В те дни пропаганда самым настойчивым образом заявляла, что гуманизм, либерализм и демократические силы свою роль сыграли и теперь выбор лежит между двумя мрачными крайностями: коммунизмом и фашизмом, - между красным и черным. Для тех, кто не поддался этому треску, единственным светом во тьме была администрация Рузвельта и Новый курс [7] в Соединенных Штатах. В период слабости и все возрастающего отчаяния в демократическом мире Рузвельта царили уверенность и прочность. Он был лидером демократического мира, и на него, единственного из всех государственных деятелей 30-х годов, не пало ни тени - ни на него лично, ни на новый курс, который глазам европейцев видится как одна из блистательных глав в истории человечества. Правда, этот великий социальный эксперимент сопровождался изоляционистским пренебрежением к внешнему миру, но в то время психологически было понятно, что Америка, которой суждено противостоять безответственным и злым силам в Европе, обезумевшей от религиозных и национальных конфликтов, должна стремиться к тому, чтобы обезопасить себя от событий европейской жизни, особенно в тот момент, когда казалось, что на Европу вот-вот обрушится кошмар тоталитаризма. Поэтому те, кто считал ситуацию в Европе трагической, прощали Рузвельту, что он не проводил никакой особой внешней политики и действительно старался если уж не вовсе обойтись без нее, то, во всяком случае, свести к минимуму отношения с внешним миром, что отчасти на самом деле является характерной особенностью американской политической традиции.

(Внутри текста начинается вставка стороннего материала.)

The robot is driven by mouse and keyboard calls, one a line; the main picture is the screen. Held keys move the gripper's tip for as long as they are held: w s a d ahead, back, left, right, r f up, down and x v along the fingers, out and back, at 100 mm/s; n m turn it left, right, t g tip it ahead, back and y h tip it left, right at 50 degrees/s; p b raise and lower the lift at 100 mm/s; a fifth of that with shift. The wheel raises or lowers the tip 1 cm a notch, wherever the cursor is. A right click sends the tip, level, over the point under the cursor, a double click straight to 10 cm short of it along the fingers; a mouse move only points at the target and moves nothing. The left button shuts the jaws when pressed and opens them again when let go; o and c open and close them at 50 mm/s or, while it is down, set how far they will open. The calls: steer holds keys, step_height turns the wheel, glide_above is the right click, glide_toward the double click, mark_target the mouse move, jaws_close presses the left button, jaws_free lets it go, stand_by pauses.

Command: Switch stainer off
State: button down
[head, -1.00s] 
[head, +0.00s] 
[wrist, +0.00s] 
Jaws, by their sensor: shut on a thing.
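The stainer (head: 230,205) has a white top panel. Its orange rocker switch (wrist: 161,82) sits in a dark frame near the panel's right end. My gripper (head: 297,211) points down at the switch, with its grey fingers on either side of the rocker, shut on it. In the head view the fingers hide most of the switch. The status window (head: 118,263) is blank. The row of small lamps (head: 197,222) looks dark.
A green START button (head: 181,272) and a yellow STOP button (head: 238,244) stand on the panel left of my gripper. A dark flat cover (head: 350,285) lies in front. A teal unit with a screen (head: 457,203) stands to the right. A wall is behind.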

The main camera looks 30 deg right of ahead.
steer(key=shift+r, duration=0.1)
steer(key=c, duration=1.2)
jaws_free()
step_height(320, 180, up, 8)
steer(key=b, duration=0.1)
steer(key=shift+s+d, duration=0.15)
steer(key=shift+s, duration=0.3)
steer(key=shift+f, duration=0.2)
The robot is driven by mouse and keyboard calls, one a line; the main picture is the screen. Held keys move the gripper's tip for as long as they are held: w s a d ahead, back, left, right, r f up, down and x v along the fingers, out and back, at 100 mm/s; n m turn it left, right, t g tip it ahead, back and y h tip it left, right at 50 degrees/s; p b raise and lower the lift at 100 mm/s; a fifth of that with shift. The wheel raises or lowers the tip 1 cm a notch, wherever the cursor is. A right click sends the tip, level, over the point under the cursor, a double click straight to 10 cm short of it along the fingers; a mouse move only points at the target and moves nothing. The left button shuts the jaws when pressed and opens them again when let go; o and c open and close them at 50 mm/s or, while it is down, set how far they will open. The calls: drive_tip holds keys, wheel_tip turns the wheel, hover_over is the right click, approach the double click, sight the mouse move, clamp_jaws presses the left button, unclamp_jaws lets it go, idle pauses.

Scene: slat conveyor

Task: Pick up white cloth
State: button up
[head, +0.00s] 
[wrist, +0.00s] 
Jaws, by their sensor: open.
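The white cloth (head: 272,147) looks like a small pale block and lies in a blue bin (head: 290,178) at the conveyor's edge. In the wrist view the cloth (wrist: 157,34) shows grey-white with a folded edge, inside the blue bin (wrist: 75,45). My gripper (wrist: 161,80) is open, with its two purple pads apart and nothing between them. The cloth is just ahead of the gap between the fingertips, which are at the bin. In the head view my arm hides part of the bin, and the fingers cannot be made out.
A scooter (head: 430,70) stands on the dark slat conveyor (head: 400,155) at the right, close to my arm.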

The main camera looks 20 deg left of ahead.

Его внутренняя политика была, безусловно, одушевлена гуманной целью. После разнузданного индивидуализма 1920-х годов, который привел к экономическому краху и массовому обнищанию, он пытался ввести новые правила социальной справедливости и старался сделать это, не надевая на свою страну какую-то доктринерскую смирительную рубашку, будь то социализм, государственный капитализм или разновидность новой социальной организации, которую фашистские режимы высокопарно величали новым порядком.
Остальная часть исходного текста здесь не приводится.